One of the appointed leaders of the community living within the Kensington hotel is a 60-year-old general from Jalalabad province who spent 10 years working alongside the UK forces on intelligence matters.

Two weeks ago, one of his sons who remains in Afghanistan was captured and tortured by the Taliban. While being tortured, the son was asked whether his father might return in exchange for the son’s freedom. The son has been freed but is under surveillance, he said.

The general came to the UK in August 2021 along with his wife and six of his children, two of whom are now studying for A-levels while the rest are in college.

Ali, 54, worked as an accredited cultural adviser and translator with the British and US armies in Afghanistan for four years.
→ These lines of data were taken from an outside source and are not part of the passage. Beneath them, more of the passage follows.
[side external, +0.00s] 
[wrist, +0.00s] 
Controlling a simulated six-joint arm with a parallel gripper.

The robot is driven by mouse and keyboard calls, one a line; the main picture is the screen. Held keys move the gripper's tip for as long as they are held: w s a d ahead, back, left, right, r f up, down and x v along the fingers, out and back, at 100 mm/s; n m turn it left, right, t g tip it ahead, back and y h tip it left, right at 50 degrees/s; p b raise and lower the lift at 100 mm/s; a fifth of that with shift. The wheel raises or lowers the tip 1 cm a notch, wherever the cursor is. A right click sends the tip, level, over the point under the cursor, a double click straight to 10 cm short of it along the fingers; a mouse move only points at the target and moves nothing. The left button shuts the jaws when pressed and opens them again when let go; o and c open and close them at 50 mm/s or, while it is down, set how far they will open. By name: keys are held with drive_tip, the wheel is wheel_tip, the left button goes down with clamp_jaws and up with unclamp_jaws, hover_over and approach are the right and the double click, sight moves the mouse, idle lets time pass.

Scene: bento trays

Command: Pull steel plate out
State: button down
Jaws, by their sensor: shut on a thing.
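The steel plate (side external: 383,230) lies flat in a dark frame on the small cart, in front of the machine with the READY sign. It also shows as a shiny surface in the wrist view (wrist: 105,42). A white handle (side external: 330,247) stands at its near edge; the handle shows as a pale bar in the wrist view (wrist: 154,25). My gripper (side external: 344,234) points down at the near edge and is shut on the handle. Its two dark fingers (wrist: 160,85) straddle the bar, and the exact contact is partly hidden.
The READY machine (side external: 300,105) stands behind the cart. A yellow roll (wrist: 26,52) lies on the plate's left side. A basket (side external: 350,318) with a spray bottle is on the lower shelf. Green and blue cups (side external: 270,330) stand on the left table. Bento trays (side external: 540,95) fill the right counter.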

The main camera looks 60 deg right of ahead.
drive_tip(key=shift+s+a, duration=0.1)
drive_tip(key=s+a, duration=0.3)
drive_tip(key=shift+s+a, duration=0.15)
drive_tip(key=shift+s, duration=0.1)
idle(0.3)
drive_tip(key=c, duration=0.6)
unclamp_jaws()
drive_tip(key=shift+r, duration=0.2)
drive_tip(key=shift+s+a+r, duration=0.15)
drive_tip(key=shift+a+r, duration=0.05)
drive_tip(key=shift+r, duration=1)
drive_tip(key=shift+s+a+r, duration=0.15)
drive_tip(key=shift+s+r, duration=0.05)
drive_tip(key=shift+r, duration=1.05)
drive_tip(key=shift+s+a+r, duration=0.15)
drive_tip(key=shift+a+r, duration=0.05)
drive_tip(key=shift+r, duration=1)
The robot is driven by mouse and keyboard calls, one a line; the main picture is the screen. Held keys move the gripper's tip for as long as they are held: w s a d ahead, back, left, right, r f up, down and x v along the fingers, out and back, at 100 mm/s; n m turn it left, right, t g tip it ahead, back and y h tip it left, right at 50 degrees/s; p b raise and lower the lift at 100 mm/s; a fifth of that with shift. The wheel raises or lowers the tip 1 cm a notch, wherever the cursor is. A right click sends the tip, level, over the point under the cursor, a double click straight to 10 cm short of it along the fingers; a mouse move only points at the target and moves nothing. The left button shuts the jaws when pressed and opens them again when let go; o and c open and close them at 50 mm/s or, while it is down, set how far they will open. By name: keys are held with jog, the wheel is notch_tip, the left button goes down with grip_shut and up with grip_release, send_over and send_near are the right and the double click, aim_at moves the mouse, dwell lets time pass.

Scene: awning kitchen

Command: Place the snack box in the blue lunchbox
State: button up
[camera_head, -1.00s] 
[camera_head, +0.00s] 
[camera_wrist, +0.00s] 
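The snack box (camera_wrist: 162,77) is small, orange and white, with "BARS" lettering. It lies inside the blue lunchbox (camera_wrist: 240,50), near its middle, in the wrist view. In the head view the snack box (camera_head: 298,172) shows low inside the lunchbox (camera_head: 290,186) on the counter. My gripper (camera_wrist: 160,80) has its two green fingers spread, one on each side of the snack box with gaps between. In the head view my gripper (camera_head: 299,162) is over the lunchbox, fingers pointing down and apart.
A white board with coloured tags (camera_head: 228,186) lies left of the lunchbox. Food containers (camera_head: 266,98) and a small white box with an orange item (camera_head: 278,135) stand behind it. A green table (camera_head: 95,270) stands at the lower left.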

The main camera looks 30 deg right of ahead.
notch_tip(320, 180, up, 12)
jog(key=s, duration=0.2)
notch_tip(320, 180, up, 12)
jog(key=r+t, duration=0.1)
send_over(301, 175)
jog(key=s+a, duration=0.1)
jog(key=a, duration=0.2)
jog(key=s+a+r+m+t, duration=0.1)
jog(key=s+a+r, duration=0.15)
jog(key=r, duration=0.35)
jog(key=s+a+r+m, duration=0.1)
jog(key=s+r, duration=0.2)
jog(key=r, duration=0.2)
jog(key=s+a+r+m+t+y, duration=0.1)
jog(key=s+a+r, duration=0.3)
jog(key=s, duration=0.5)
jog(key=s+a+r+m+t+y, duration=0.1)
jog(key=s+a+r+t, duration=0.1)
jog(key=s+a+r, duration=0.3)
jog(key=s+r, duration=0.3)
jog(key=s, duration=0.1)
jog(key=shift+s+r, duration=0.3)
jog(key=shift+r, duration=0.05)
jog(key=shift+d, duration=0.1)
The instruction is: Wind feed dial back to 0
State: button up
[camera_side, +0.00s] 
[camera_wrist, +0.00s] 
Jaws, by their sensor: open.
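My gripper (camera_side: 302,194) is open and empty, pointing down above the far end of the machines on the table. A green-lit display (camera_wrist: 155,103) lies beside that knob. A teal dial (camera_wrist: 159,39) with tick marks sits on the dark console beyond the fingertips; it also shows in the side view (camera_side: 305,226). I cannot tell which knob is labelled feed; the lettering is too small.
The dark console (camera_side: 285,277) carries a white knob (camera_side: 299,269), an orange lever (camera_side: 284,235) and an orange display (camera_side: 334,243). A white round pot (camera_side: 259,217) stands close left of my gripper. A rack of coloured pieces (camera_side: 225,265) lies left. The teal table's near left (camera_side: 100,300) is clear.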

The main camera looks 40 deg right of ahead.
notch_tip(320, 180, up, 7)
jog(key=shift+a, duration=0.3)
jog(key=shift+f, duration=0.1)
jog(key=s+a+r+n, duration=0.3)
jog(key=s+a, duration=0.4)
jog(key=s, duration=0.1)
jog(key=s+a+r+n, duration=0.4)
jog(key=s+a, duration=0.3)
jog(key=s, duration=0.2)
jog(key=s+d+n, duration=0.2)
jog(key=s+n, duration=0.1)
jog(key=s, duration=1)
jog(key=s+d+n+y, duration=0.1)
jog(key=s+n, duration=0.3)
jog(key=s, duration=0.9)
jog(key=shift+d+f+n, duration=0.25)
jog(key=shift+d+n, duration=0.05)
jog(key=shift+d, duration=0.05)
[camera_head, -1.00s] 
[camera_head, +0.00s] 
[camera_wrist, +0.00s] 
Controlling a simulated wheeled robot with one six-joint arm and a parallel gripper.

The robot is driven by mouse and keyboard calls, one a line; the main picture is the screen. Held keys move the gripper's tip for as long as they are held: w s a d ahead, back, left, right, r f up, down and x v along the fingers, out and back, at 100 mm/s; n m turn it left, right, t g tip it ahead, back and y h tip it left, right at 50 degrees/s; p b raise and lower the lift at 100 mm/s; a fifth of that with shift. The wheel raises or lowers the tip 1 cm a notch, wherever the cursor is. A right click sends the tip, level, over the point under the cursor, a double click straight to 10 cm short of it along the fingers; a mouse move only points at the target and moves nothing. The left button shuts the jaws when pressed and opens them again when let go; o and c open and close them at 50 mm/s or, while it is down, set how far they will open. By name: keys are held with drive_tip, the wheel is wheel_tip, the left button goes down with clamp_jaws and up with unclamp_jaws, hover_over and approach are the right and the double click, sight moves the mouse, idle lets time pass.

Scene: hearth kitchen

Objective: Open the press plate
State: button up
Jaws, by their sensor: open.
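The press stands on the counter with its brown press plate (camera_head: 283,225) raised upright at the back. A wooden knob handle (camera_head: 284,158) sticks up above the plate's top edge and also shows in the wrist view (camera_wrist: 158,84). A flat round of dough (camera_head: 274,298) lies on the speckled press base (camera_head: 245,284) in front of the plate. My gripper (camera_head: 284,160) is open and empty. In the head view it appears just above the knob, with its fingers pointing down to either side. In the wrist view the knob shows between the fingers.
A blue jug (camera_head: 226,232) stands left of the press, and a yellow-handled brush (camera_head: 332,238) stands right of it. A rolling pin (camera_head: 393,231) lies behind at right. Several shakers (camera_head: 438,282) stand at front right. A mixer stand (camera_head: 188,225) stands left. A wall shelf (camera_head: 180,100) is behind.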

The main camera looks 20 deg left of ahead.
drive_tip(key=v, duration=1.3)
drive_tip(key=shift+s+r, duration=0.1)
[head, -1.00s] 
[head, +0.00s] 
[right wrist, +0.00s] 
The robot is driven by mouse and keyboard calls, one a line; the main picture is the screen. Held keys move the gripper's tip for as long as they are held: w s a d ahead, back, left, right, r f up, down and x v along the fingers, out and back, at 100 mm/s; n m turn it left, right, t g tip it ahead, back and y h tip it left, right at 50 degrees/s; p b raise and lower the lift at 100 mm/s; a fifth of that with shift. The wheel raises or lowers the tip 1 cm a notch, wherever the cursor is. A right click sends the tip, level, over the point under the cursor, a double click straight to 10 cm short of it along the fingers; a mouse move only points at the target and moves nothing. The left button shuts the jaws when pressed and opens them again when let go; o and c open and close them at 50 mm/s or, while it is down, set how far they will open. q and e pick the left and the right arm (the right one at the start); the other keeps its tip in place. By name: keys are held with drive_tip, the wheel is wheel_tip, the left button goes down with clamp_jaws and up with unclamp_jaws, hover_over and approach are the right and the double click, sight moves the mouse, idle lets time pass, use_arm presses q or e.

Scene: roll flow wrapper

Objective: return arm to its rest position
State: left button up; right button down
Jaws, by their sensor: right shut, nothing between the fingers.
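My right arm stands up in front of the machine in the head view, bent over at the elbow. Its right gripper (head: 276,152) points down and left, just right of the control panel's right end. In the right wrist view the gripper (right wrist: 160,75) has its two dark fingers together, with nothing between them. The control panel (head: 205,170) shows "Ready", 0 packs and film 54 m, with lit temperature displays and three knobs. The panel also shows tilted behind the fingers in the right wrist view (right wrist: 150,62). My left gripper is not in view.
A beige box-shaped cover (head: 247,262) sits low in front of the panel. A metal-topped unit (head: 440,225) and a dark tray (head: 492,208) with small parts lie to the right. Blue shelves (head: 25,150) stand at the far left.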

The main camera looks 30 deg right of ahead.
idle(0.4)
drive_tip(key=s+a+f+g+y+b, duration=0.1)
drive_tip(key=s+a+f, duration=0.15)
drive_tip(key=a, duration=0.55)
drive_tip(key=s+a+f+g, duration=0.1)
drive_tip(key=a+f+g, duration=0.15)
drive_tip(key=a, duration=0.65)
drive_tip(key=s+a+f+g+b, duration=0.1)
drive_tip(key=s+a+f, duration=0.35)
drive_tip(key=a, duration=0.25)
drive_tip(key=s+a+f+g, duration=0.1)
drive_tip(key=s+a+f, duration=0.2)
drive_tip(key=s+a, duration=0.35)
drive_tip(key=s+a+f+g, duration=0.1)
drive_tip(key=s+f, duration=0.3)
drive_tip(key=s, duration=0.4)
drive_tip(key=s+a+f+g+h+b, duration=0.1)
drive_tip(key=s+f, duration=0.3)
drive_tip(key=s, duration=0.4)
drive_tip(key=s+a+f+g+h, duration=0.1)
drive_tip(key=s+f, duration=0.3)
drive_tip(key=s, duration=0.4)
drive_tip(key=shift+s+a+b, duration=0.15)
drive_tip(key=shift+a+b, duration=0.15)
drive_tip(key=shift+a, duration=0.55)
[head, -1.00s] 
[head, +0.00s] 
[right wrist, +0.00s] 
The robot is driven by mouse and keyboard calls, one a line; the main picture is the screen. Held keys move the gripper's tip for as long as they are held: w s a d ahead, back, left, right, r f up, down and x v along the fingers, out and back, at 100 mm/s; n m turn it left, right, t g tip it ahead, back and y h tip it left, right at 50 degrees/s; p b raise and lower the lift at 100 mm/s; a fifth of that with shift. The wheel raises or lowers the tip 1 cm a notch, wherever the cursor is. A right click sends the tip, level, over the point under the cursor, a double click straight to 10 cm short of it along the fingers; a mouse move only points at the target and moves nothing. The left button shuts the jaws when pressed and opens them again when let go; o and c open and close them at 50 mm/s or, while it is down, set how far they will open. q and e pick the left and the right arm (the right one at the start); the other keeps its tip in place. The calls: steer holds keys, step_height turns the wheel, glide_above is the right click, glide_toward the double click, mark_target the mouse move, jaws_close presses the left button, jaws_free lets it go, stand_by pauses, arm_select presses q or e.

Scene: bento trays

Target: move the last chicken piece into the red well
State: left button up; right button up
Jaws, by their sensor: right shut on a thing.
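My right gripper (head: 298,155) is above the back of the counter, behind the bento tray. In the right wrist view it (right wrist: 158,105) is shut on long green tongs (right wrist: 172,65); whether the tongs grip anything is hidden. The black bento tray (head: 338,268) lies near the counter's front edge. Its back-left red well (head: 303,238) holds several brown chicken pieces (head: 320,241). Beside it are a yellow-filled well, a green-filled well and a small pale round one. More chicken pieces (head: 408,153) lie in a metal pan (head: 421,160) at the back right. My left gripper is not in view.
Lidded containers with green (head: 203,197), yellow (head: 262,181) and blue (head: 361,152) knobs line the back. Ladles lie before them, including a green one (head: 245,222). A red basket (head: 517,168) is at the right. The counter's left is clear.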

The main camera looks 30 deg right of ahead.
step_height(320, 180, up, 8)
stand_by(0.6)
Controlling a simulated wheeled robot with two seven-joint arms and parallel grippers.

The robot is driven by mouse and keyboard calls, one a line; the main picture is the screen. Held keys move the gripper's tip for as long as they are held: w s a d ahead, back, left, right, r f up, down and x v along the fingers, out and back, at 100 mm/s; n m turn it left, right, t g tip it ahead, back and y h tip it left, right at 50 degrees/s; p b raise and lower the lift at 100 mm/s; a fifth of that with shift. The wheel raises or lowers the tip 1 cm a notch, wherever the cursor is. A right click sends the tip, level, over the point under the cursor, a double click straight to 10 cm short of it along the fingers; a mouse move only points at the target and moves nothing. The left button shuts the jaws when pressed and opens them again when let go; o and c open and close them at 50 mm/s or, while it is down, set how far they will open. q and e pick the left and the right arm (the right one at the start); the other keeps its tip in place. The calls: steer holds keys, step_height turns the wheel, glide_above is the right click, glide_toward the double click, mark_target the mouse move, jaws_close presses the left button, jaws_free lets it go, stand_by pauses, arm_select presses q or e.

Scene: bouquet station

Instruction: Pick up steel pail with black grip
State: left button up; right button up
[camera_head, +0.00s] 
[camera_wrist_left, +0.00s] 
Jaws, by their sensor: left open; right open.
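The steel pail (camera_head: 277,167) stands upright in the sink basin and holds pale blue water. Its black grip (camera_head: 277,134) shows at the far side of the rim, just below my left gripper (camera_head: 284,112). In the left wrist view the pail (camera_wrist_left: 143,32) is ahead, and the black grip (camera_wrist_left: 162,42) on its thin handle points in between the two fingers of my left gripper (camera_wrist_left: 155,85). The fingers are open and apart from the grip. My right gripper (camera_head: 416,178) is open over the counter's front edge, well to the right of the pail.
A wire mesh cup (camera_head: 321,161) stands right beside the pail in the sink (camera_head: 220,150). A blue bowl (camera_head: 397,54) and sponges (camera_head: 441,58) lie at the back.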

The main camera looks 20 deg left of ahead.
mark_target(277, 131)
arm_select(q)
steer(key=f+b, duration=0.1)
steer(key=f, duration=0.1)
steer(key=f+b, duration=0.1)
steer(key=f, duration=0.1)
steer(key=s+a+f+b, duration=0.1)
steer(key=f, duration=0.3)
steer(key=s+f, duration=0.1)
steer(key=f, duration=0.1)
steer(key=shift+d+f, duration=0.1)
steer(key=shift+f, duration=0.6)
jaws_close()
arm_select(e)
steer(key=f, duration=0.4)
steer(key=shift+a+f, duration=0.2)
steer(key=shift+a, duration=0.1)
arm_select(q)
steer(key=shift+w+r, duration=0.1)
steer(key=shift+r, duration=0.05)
He came to the UK with his wife and two young sons in August 2021, and said that initially the Home Office said they would be well looked after, but they had received very little help.

Recently he landed a translating job, and he is concerned that he will not be able to get an equivalent job in Yorkshire. “The hotel is one hour away from the city centre, and we will be 300 new people trying to get on the buses which do not come very often. How am I going to get a job? And which schools will welcome my children?” he said.

Gulalai, 25, came to the UK on an evacuation flight with her father, who is a British citizen. She also qualified for the flight because her uncle was a general in the army. Many of her family remain in hiding in Afghanistan.

She is studying for her GCSEs and hopes to become a lawyer one day, mindful that her friends in Afghanistan cannot study at all. Asked how she was coping with life in a hotel, she said: “I have serious anxiety issues for months now but my education is the only thing which gives me some comfort and happiness. I have some good friends at college.”

• This article was amended on 2 February 2023. An earlier version said the refugees had been given “a week” to move to Wetherby. As the article reports, the letters advising that moves would start on 7 February have been sent out over the past three weeks (the Home Office says from 9 January), although some were received only last week.